Copy out every line exactly as given.

### MATERIAL:
⁂
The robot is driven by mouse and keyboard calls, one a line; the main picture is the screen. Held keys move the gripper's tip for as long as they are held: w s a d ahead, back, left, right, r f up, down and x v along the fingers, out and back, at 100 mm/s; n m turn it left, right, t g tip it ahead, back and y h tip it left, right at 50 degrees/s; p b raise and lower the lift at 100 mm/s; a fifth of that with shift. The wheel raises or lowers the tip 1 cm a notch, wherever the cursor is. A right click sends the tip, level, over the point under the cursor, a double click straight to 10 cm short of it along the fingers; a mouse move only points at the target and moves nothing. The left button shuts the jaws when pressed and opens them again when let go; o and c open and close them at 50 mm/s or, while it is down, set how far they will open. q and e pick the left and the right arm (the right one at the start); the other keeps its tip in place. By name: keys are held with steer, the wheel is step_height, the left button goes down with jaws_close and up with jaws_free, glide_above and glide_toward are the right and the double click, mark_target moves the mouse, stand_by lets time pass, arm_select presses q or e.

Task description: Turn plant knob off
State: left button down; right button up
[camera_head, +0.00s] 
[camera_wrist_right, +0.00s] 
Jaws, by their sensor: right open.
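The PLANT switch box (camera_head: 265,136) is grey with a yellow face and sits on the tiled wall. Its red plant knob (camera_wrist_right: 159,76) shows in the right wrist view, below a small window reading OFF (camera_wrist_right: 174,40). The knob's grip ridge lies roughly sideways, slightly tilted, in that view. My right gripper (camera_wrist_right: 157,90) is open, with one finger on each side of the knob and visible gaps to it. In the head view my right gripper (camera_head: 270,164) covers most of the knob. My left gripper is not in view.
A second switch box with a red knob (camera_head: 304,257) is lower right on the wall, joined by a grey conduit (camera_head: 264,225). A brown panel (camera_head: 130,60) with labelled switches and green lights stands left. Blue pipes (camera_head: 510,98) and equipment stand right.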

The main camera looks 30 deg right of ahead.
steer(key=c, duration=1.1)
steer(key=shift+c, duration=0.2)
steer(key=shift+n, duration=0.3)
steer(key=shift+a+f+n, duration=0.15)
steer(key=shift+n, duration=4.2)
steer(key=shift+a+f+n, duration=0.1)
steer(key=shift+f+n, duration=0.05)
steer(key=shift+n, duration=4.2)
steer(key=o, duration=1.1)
⁂
### RESPONSE TO THE EXERCISE:
The robot is driven by mouse and keyboard calls, one a line; the main picture is the screen. Held keys move the gripper's tip for as long as they are held: w s a d ahead, back, left, right, r f up, down and x v along the fingers, out and back, at 100 mm/s; n m turn it left, right, t g tip it ahead, back and y h tip it left, right at 50 degrees/s; p b raise and lower the lift at 100 mm/s; a fifth of that with shift. The wheel raises or lowers the tip 1 cm a notch, wherever the cursor is. A right click sends the tip, level, over the point under the cursor, a double click straight to 10 cm short of it along the fingers; a mouse move only points at the target and moves nothing. The left button shuts the jaws when pressed and opens them again when let go; o and c open and close them at 50 mm/s or, while it is down, set how far they will open. q and e pick the left and the right arm (the right one at the start); the other keeps its tip in place. By name: keys are held with steer, the wheel is step_height, the left button goes down with jaws_close and up with jaws_free, glide_above and glide_toward are the right and the double click, mark_target moves the mouse, stand_by lets time pass, arm_select presses q or e.

Task description: Turn plant knob off
State: left button down; right button up
[camera_head, +0.00s] 
[camera_wrist_right, +0.00s] 
Jaws, by their sensor: right open.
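The PLANT switch box (camera_head: 265,136) is grey with a yellow face and sits on the tiled wall. Its red plant knob (camera_wrist_right: 159,76) shows in the right wrist view, below a small window reading OFF (camera_wrist_right: 174,40). The knob's grip ridge lies roughly sideways, slightly tilted, in that view. My right gripper (camera_wrist_right: 157,90) is open, with one finger on each side of the knob and visible gaps to it. In the head view my right gripper (camera_head: 270,164) covers most of the knob. My left gripper is not in view.
A second switch box with a red knob (camera_head: 304,257) is lower right on the wall, joined by a grey conduit (camera_head: 264,225). A brown panel (camera_head: 130,60) with labelled switches and green lights stands left. Blue pipes (camera_head: 510,98) and equipment stand right.

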The main camera looks 30 deg right of ahead.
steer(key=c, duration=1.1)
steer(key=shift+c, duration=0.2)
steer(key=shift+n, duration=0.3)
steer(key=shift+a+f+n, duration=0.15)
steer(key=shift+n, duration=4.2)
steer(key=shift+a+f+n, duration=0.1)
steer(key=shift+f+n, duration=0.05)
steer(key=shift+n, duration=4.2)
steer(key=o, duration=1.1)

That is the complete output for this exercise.